▶ **Brief**
In the listing that follows, count each line where the word "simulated" appears; write nothing but the count.
____
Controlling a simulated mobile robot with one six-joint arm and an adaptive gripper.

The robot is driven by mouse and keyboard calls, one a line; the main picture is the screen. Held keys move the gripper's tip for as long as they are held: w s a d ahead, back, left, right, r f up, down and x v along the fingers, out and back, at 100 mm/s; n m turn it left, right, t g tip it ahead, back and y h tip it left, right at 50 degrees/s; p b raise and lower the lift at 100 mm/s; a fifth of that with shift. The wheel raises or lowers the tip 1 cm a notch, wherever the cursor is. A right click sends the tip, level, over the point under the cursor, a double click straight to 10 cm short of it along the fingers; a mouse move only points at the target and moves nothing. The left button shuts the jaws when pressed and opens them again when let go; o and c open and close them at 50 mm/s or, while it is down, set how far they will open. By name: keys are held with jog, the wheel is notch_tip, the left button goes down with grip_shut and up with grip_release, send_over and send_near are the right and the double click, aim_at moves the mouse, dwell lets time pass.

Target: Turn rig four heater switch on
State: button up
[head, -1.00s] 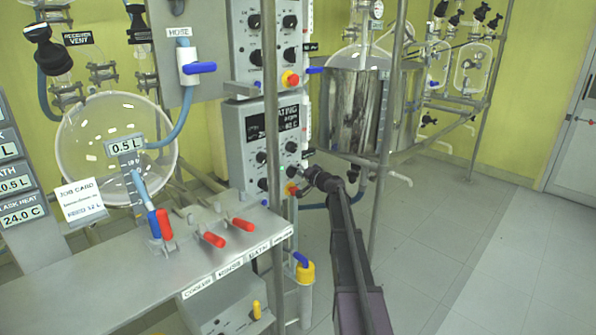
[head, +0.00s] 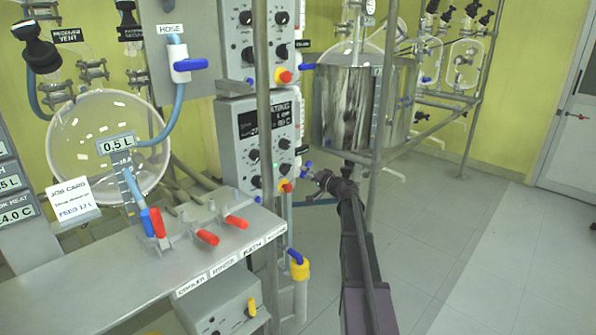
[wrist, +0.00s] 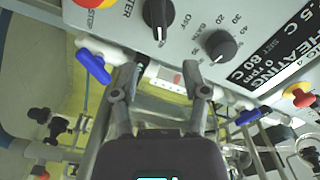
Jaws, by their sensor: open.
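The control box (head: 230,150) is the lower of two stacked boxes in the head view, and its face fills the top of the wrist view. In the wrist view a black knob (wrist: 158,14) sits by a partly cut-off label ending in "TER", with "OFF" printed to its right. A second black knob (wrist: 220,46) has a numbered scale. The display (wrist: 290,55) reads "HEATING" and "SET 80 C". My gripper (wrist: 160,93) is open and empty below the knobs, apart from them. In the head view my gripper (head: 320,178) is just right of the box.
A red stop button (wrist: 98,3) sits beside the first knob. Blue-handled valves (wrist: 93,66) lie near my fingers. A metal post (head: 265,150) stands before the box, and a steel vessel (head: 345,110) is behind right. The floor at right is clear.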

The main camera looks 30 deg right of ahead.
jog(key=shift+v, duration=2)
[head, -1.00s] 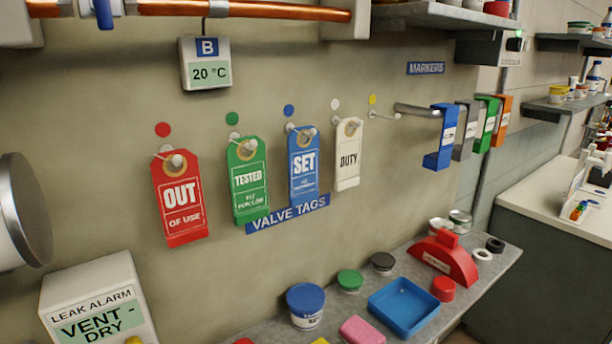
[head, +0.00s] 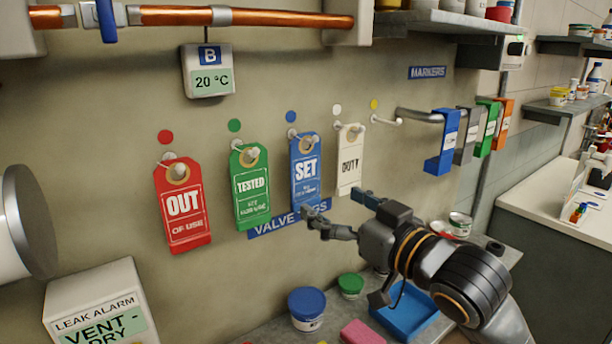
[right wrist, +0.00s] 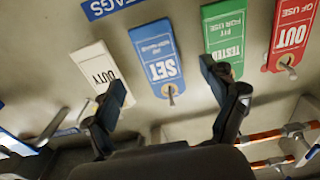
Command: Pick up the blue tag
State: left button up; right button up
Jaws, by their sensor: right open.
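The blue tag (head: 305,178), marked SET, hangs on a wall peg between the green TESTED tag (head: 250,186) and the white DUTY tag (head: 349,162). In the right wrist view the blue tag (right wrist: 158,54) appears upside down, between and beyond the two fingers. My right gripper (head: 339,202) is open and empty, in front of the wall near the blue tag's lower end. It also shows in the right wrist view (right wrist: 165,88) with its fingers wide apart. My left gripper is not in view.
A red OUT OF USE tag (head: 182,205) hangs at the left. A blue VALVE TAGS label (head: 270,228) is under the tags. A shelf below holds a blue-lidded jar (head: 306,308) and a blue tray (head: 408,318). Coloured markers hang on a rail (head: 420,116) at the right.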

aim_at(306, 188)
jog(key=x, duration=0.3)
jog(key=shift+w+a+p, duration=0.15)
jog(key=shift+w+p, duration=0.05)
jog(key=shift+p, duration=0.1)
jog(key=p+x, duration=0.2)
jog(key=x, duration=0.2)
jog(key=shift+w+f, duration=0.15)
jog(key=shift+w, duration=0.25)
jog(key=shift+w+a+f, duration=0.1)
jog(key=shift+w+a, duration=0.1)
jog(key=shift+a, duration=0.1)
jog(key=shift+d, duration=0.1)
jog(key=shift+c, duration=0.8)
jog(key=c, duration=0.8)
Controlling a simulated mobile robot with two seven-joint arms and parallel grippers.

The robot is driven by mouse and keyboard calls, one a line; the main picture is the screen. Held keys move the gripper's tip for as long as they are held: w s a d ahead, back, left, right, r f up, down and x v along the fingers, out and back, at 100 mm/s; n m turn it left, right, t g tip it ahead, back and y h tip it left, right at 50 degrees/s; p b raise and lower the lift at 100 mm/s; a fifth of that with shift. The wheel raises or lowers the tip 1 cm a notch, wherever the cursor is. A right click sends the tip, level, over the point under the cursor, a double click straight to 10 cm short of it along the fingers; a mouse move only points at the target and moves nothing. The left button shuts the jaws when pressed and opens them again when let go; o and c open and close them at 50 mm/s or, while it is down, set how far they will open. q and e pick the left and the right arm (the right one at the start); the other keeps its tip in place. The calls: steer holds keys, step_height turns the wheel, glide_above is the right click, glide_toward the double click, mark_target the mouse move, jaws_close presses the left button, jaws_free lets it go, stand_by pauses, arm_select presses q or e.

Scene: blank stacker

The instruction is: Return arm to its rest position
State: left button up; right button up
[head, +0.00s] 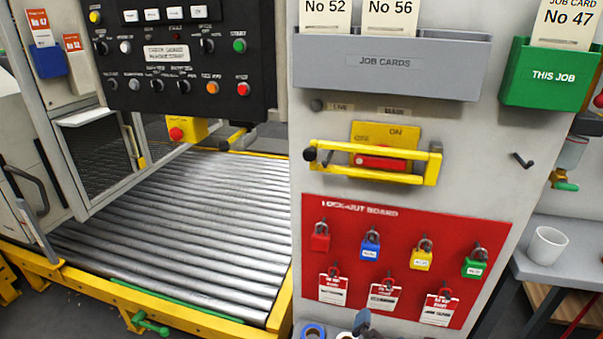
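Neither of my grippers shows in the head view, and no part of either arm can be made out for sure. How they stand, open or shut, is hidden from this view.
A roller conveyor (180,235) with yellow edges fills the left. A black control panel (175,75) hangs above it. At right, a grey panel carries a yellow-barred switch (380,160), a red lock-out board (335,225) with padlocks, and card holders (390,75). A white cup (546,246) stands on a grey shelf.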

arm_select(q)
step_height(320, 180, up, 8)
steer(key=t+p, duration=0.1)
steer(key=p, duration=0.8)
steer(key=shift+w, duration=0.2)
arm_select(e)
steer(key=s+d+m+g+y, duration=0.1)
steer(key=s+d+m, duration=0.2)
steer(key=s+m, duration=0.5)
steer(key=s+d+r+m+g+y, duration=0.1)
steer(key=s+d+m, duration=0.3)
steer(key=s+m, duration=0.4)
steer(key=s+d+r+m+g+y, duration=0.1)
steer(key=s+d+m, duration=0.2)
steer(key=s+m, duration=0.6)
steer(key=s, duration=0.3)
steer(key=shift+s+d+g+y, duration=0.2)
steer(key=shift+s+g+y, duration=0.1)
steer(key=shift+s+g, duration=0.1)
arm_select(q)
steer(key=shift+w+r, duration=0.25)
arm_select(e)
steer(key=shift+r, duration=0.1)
____
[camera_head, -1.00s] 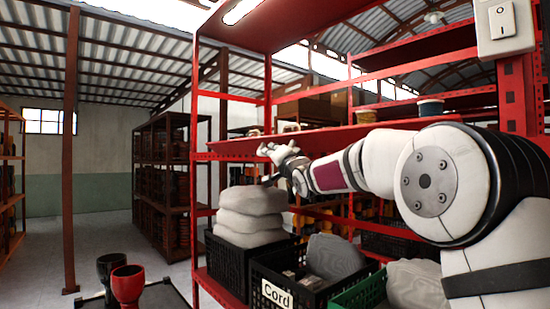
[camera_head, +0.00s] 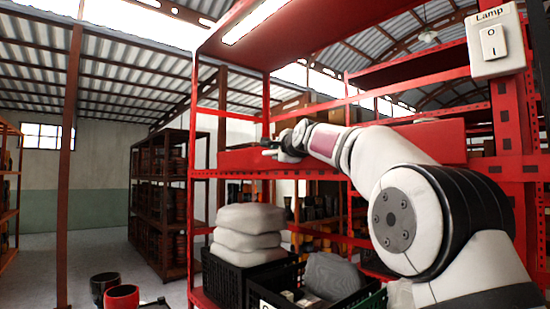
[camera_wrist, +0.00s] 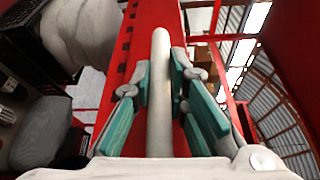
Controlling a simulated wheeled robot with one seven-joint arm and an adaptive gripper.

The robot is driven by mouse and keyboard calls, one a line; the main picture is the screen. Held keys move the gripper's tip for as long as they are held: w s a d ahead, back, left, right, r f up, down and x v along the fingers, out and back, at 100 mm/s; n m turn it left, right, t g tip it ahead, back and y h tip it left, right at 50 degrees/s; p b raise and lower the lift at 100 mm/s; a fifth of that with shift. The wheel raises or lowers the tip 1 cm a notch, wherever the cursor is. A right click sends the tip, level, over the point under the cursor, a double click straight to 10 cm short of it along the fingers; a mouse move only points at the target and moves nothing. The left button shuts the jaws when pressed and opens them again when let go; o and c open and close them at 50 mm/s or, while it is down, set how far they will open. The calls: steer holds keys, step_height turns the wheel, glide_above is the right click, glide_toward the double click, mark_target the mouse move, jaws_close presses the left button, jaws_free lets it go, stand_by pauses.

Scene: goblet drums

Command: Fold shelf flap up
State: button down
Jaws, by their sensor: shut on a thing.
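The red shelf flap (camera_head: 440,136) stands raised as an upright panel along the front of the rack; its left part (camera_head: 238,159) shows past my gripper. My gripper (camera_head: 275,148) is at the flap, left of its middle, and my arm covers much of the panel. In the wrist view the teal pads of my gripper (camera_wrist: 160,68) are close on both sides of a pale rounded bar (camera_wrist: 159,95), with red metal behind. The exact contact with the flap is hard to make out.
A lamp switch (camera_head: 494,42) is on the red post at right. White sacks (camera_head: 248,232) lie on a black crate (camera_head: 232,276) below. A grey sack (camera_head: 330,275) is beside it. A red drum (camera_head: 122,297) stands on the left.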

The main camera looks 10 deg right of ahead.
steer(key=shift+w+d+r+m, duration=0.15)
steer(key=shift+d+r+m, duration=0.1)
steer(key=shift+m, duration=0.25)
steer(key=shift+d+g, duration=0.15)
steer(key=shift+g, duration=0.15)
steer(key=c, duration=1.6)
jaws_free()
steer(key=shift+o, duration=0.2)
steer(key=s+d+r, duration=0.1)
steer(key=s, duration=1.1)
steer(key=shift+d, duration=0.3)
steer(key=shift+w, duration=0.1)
____
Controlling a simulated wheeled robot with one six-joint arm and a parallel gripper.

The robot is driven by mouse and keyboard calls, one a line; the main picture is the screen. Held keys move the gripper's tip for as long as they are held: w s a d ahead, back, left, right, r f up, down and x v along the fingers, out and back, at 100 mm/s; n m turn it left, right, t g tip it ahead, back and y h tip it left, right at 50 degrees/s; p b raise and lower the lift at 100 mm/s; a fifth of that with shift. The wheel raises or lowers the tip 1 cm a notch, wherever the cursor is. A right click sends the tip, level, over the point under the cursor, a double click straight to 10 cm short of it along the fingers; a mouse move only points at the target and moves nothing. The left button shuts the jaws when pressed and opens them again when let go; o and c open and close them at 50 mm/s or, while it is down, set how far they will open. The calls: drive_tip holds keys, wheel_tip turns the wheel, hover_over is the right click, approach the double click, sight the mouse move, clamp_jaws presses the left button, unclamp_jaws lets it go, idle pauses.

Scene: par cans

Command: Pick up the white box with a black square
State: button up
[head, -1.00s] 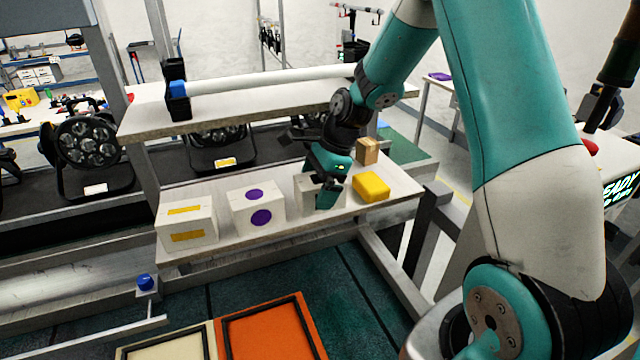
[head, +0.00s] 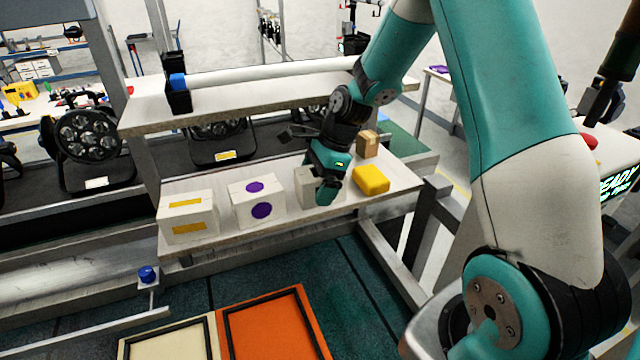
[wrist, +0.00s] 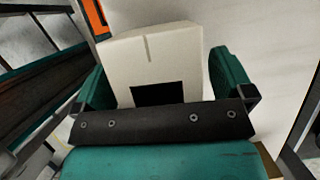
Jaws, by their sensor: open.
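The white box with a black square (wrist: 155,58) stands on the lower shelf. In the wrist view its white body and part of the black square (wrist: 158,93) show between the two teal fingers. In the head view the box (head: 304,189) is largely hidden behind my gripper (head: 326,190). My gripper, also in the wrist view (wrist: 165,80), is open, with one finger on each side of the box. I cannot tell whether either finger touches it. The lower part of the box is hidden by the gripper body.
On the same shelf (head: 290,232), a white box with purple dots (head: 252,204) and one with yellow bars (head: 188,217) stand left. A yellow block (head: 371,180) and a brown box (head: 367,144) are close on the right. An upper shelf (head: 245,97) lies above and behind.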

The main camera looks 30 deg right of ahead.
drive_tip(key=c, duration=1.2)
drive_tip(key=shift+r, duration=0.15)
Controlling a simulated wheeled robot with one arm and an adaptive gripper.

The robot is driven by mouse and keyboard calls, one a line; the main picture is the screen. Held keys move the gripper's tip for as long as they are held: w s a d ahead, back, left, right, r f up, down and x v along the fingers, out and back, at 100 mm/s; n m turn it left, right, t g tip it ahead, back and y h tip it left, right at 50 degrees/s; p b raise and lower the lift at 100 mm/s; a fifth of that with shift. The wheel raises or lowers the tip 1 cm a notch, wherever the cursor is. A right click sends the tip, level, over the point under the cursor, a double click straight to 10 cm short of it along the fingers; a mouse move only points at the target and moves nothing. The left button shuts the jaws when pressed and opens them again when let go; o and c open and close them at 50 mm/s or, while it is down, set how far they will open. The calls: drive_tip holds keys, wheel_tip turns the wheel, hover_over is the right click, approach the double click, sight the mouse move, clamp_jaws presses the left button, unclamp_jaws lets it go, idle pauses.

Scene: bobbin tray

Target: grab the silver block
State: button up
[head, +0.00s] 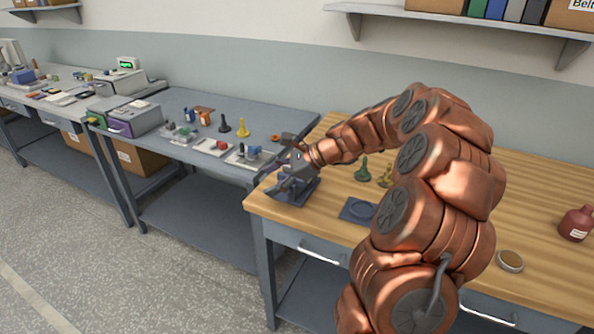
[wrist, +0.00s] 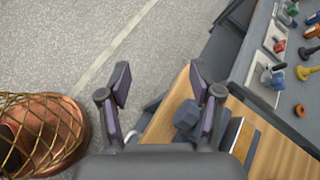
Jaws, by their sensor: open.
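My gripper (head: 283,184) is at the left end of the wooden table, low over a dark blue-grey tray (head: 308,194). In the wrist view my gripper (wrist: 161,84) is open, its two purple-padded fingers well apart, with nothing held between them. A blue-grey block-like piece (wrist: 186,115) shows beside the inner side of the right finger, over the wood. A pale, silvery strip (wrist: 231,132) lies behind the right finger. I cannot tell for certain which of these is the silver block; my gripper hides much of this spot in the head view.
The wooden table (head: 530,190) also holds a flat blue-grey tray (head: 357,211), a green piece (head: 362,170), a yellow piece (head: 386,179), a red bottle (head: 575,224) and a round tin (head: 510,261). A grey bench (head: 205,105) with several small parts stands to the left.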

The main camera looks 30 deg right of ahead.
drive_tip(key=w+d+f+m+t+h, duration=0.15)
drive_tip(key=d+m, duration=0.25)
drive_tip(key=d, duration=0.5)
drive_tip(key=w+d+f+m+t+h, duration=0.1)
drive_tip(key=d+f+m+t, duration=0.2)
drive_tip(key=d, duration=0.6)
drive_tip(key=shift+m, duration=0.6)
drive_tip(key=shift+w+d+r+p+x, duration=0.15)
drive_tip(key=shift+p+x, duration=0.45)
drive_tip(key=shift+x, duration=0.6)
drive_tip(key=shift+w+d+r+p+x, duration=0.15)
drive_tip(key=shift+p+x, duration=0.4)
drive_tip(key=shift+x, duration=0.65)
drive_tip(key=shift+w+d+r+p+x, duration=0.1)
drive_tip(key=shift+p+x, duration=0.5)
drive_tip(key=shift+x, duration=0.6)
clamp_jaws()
____
▶ **Expected answer**
5